Given data
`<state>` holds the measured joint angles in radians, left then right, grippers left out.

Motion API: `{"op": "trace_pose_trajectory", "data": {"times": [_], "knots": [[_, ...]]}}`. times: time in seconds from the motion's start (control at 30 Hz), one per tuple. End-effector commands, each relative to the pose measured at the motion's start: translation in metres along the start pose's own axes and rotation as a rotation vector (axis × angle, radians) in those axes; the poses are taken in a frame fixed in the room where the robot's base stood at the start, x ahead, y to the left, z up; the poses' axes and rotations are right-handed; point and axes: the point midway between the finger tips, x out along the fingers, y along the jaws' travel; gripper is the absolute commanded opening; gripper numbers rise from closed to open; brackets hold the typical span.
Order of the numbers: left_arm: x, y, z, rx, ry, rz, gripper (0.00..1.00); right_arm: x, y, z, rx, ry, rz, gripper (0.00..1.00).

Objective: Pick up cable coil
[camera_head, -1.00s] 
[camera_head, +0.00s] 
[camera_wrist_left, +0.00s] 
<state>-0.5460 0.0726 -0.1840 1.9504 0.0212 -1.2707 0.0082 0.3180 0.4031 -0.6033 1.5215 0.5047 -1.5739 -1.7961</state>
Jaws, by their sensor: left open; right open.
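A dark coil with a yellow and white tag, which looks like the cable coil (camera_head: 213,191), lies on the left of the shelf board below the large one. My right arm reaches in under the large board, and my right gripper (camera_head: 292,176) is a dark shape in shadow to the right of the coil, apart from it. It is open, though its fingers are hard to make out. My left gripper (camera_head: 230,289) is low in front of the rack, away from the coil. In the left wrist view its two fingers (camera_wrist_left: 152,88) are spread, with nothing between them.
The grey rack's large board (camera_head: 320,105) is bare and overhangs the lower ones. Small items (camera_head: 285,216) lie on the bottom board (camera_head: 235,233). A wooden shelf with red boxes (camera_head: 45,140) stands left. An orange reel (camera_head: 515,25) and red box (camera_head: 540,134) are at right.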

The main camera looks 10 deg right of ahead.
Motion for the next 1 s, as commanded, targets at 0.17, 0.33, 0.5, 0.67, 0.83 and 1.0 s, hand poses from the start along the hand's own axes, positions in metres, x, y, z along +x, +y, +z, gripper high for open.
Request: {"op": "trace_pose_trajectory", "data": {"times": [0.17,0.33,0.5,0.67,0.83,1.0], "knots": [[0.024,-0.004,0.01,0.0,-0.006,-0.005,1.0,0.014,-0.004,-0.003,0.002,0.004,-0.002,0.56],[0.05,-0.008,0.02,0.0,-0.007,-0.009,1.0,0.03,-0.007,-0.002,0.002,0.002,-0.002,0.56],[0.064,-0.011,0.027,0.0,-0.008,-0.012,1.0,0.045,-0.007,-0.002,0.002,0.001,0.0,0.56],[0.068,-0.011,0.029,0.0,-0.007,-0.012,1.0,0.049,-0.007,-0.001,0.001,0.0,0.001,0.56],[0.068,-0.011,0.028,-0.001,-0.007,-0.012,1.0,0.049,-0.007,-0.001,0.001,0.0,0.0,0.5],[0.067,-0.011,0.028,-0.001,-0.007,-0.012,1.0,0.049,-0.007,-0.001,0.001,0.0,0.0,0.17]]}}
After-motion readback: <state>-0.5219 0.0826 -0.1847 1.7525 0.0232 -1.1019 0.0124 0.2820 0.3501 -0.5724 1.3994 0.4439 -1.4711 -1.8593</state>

Task details
Filter the data, keeping only the lines that contain "measured".

Task output
`<state>` holds the measured joint angles in radians, left then right, grippers left out.
Motion API: `{"op": "trace_pose_trajectory", "data": {"times": [_], "knots": [[_, ...]]}}`. times: time in seconds from the motion's start (control at 30 Hz), one per tuple. End-effector commands, each relative to the pose measured at the motion's start: translation in metres along the start pose's own axes and rotation as a rotation vector (axis × angle, radians) in those axes; the poses are taken in a frame fixed in the room where the robot's base stood at the start, x ahead, y to the left, z up; the poses' axes and rotations are right-handed; point and axes: the point midway between the finger tips, x out along the fingers, y along the jaws' travel; gripper is the absolute commanded opening; gripper numbers rise from closed to open; brackets hold the typical span.

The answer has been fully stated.